Monday, November 25, 2013

A Review of Dept. of Speculation by Jenny Offill

Dept. of Speculation

I read basically the entire novel.1

I tried to read it in a single sitting, but my wife kept yelling at me.2

I kept getting lost in the index.3

It's pithy. Very pithy. Maybe too damn pithy.4

It's a novel about a writer who wants to write a novel.5

It is very much about how it feels to have bedbugs.6

It's as compact and mysterious as a charred heel bone.7

It's as if Roz Chast slowly lost her sense of humor.8

If your average book is a sandwich, this is a panini maker.9


Michael May

___

Notes

1. My favorite review of Dept. of Speculation was written by Cameron on Goodreads: "I underlined basically the entire novel."

2. The publisher's synopsis says, "Exceptionally lean and compact, Dept. of Speculation can be read in a single sitting, but there are enough bracing emotional insights in these pages to fill a much longer novel." While my first reading was interrupted, I did manage to finish it the next evening. Maggie and I have been married for nineteen years, so I can relate to whisper fights, the "Little Theater of Hurt Feelings," and even hair pulling. This especially rings true:
The husband and wife whisper-fight now in the gloves-off approved way. She calls him a coward. He calls her a bitch. But still they aren’t that good at it yet. Sometimes one or the other stops in the middle and offers the other a cookie or a drink.
3. An excerpt from Dept. of Speculation, which does not have an index:
The wife is reading Civilization and Its Discontents, but she keeps getting lost in the index.

Analogies
bare leg on a cold night, 40
cautious businessman, 34
guest who becomes a permanent lodger, 53
Polar expedition, ill equipped, 98
4. Dept. of Speculation is a mosaic of fun facts, quotations, and short observations. The result is concise, expressive, and a little gimmicky. I wanted to warn people to wear pithy helmets while reading the novel, but this pun has already been taken.
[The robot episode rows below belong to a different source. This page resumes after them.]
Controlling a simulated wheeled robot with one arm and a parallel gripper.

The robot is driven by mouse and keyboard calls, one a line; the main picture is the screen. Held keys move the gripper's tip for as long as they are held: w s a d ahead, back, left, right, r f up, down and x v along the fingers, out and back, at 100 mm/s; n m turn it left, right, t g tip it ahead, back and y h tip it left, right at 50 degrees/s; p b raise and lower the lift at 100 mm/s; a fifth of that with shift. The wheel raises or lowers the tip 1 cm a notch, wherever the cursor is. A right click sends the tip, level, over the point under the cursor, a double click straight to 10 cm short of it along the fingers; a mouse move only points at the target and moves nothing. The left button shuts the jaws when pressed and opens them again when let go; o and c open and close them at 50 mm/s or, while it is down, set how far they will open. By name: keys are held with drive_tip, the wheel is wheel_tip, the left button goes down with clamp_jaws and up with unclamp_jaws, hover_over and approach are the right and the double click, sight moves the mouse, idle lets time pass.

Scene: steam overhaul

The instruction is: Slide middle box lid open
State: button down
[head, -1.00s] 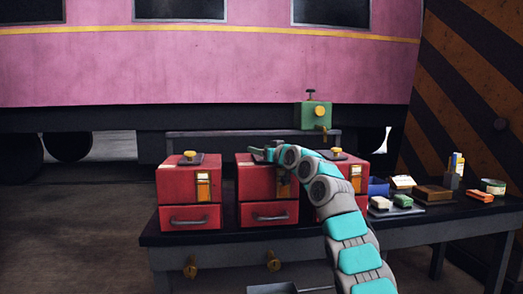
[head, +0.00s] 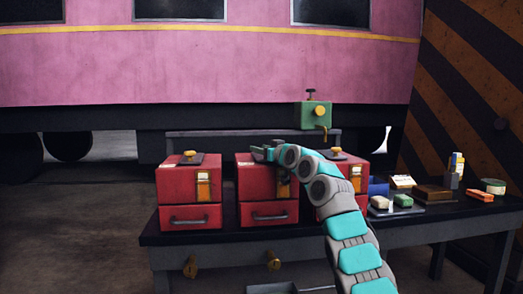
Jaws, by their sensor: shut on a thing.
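The middle box (head: 256,190) is a red box on the dark bench, between two like red boxes. It has a front drawer with a grey handle. My gripper (head: 260,153) is at the top of the middle box, shut on the lid's knob, which the fingers hide. The lid itself is mostly covered by my gripper and wrist, so I cannot tell how far it is open. My arm comes in from the lower right and covers the middle box's right side and part of the right box.
The left red box (head: 189,190) and the right red box (head: 352,173) have yellow knobs on top. A green device (head: 313,115) stands behind. Small items and a brown box (head: 434,192) crowd the bench's right end. A pink carriage (head: 260,60) fills the back.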

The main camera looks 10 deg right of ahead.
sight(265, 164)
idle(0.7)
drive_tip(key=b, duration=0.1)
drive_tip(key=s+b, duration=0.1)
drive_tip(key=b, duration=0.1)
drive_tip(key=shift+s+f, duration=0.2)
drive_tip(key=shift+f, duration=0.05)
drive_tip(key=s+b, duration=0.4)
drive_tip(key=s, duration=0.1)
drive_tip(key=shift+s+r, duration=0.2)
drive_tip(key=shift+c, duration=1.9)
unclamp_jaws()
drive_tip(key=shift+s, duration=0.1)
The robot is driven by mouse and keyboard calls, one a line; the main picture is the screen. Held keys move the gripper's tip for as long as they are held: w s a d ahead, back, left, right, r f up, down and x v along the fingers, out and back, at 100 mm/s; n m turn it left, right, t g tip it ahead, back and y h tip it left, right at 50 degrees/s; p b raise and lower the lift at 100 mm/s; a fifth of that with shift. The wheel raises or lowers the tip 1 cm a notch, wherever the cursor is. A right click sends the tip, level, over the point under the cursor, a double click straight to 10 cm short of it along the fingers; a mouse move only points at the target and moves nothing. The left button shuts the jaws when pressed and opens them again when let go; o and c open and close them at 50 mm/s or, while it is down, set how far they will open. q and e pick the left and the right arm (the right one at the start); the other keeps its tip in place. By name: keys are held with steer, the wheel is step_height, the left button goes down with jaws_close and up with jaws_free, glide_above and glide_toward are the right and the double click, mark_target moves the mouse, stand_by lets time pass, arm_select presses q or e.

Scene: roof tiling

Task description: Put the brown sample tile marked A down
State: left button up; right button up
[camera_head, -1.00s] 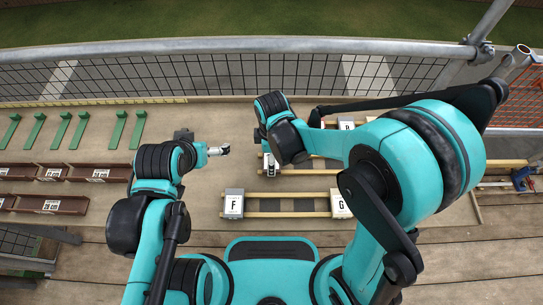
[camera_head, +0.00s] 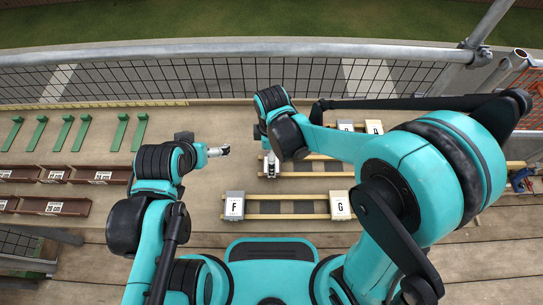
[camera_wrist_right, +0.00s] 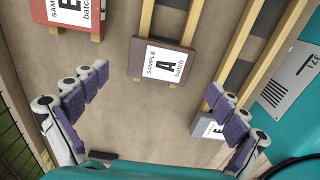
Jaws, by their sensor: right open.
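The brown sample tile marked A (camera_wrist_right: 163,62) lies across the ends of two pale wooden battens in the right wrist view, its white label up. My right gripper (camera_wrist_right: 156,83) is open, its purple-padded fingers apart on either side, clear of the tile. In the head view my right gripper (camera_head: 271,165) is over the upper rack, and I cannot make out tile A there. My left gripper (camera_head: 219,151) is over bare board to the left; its fingers are too small to read.
A red sample tile marked E (camera_wrist_right: 72,12) lies to the left of tile A. Brown trays (camera_head: 54,207) and green strips (camera_head: 82,131) lie at left. Bare board (camera_head: 200,220) lies between.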

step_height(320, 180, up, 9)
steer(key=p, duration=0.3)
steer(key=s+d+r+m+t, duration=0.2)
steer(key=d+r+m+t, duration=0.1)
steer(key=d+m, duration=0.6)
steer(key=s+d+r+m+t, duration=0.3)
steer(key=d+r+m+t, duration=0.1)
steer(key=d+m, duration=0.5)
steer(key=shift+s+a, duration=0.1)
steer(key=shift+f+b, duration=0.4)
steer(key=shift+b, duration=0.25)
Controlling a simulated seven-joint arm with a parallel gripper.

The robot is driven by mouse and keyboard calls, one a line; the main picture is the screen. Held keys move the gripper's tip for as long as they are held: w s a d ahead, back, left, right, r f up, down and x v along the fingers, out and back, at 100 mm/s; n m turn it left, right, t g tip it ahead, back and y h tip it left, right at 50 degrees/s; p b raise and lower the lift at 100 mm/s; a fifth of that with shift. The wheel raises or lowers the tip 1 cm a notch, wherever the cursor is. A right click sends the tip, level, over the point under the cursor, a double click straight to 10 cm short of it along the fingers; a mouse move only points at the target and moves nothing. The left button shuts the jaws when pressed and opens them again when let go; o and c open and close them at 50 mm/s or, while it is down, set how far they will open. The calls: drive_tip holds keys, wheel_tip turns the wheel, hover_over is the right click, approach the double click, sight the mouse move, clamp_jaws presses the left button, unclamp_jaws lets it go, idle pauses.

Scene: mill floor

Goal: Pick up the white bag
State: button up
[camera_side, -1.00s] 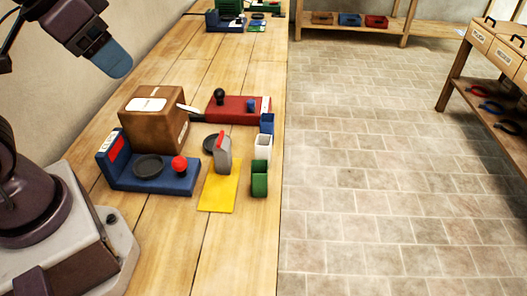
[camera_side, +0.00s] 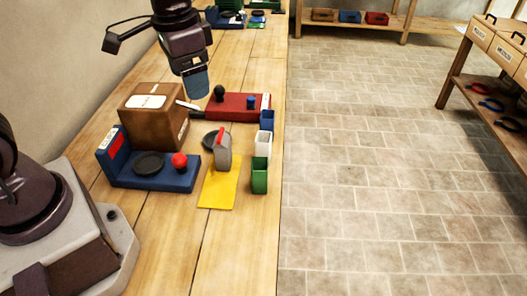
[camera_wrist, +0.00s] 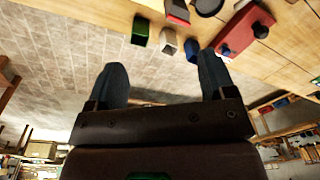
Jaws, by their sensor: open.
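The white bag (camera_side: 263,144) appears as a small, open-topped, box-like white thing near the bench's right edge. It stands upright between a blue one (camera_side: 267,121) and a green one (camera_side: 260,174). It also shows in the wrist view (camera_wrist: 168,41), beyond the space between my fingers. My gripper (camera_side: 197,90) is in the air in the side view, behind and left of the white bag. The wrist view shows its two fingers (camera_wrist: 162,72) wide apart with nothing between them.
A brown box (camera_side: 155,118) and a blue device with a red knob (camera_side: 155,172) stand left. A red device (camera_side: 232,106) lies near my gripper. A grey block with a red top (camera_side: 222,152) stands by a yellow mat (camera_side: 218,188). Floor lies right of the bench edge.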

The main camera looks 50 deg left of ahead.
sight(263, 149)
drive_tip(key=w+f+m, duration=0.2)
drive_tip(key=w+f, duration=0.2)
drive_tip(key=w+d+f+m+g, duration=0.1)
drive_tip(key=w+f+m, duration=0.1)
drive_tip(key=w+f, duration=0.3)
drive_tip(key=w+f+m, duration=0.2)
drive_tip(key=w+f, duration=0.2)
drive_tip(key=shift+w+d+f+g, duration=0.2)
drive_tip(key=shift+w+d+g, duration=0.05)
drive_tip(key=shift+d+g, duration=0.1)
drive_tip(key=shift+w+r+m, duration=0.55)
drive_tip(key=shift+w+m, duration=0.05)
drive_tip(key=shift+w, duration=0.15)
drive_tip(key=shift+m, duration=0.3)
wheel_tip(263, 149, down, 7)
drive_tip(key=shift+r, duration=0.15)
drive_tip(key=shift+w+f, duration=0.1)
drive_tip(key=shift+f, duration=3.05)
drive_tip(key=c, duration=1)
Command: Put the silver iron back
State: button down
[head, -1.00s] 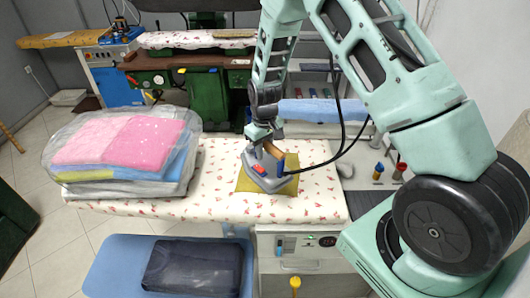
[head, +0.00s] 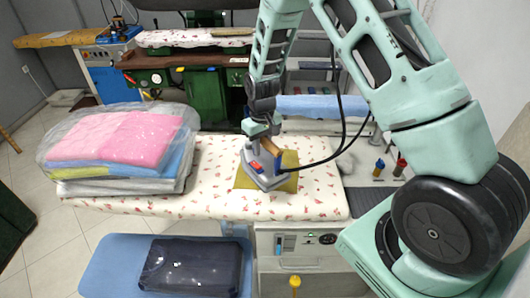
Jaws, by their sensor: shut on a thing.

5. Some of the best passages in Dept. of Speculation are of the narrator reimagining events in her life as fictitious scenes in the second novel she's struggling to write. In real life, Jenny Offill's previous novel, Last Things, was published in 1999, fifteen years ago.

6. From author Dana Spiotta's advance praise: "Dept. of Speculation is ... very much about how it feels to be alive right now." Midway through the novel, the narrator's apartment is infested with bedbugs, and bedbugs have been in the news a lot, lately. Interestingly, the word "bedbugs" was removed from some versions of the publisher's descriptions of the book. Compare the cached image below to the current Amazon page:



7. From author Michael Cunningham's advance praise: "Dept. of Speculation is ... as compact and mysterious as a neutron." In the novel, the narrator describes how Russian cosmonaut Vladimir Komarov was killed when his space capsule plummeted to Earth in 1967, and that since his body was unrecoverable, all his widow ended up with was his charred heel bone.

8. This excerpt from Dept. of Speculation reminds me of Roz Chast's neurotic New Yorker cartoons:
The longer she sits [on the toilet] the more she notices how dingy and dirty the bathroom is. There is a tangle of hair on the the side of the sink, some kind of creeping mildew on the shower curtain. Their towels are no longer white and are fraying along the edges. Her underwear too is dinged nearly gray. The elastic is coming out a little. Who would wear such a thing? What kind of repulsive creature?
Roz Chast and Jenny Offill share a similar sense of humor, they are both Brooklynites, and they've both written children's books. But unlike Chast's cartoons, bemusement succumbs to fell rage and black despair in Offill's Dept. of Speculation. On a happier note, Roz Chast has a new memoir coming out in May 2014, Can't We Talk about Something More Pleasant?.

9. According to the New York Times Media Decoder blog, Jenny Offill's agent Sally Wofford-Girand described Dept. of Speculation this way: "If your average book is a body, this is an X-ray." The literati must have agreed; more than eight publishing houses bid on it and a two-book deal was reportedly made for about $500,000. Dept. of Speculation is being published by Knopf on January 28, 2014. It does not have footnotes.